● **To be done**
Can you write out the whole listing exactly?

● **Data shown**
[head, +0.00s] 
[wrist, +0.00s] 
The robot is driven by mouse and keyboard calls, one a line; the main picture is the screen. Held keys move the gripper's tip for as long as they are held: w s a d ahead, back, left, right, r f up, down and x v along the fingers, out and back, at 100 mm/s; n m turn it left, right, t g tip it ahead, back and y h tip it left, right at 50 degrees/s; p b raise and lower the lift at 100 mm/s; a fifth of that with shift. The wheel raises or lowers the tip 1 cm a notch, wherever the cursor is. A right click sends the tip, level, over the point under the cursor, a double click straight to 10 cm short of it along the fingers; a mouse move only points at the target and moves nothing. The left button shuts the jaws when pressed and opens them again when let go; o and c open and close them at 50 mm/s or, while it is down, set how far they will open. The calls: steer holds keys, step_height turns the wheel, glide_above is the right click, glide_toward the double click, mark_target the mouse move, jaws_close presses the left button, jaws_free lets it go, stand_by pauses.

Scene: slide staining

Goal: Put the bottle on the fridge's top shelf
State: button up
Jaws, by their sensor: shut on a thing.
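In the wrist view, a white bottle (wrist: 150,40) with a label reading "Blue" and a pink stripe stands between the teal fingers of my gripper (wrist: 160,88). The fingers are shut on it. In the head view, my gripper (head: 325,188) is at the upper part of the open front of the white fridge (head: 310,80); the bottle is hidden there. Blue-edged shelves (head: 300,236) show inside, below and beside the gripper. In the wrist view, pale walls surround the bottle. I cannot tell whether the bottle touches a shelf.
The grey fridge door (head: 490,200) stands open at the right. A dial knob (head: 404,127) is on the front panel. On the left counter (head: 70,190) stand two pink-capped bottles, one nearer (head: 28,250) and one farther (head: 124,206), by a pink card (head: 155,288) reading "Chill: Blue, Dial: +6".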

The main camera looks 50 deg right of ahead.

● **Task answer**
[head, +0.00s] 
[wrist, +0.00s] 
The robot is driven by mouse and keyboard calls, one a line; the main picture is the screen. Held keys move the gripper's tip for as long as they are held: w s a d ahead, back, left, right, r f up, down and x v along the fingers, out and back, at 100 mm/s; n m turn it left, right, t g tip it ahead, back and y h tip it left, right at 50 degrees/s; p b raise and lower the lift at 100 mm/s; a fifth of that with shift. The wheel raises or lowers the tip 1 cm a notch, wherever the cursor is. A right click sends the tip, level, over the point under the cursor, a double click straight to 10 cm short of it along the fingers; a mouse move only points at the target and moves nothing. The left button shuts the jaws when pressed and opens them again when let go; o and c open and close them at 50 mm/s or, while it is down, set how far they will open. The calls: steer holds keys, step_height turns the wheel, glide_above is the right click, glide_toward the double click, mark_target the mouse move, jaws_close presses the left button, jaws_free lets it go, stand_by pauses.

Scene: slide staining

Goal: Put the bottle on the fridge's top shelf
State: button up
Jaws, by their sensor: shut on a thing.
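In the wrist view, a white bottle (wrist: 150,40) with a label reading "Blue" and a pink stripe stands between the teal fingers of my gripper (wrist: 160,88). The fingers are shut on it. In the head view, my gripper (head: 325,188) is at the upper part of the open front of the white fridge (head: 310,80); the bottle is hidden there. Blue-edged shelves (head: 300,236) show inside, below and beside the gripper. In the wrist view, pale walls surround the bottle. I cannot tell whether the bottle touches a shelf.
The grey fridge door (head: 490,200) stands open at the right. A dial knob (head: 404,127) is on the front panel. On the left counter (head: 70,190) stand two pink-capped bottles, one nearer (head: 28,250) and one farther (head: 124,206), by a pink card (head: 155,288) reading "Chill: Blue, Dial: +6".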

The main camera looks 50 deg right of ahead.

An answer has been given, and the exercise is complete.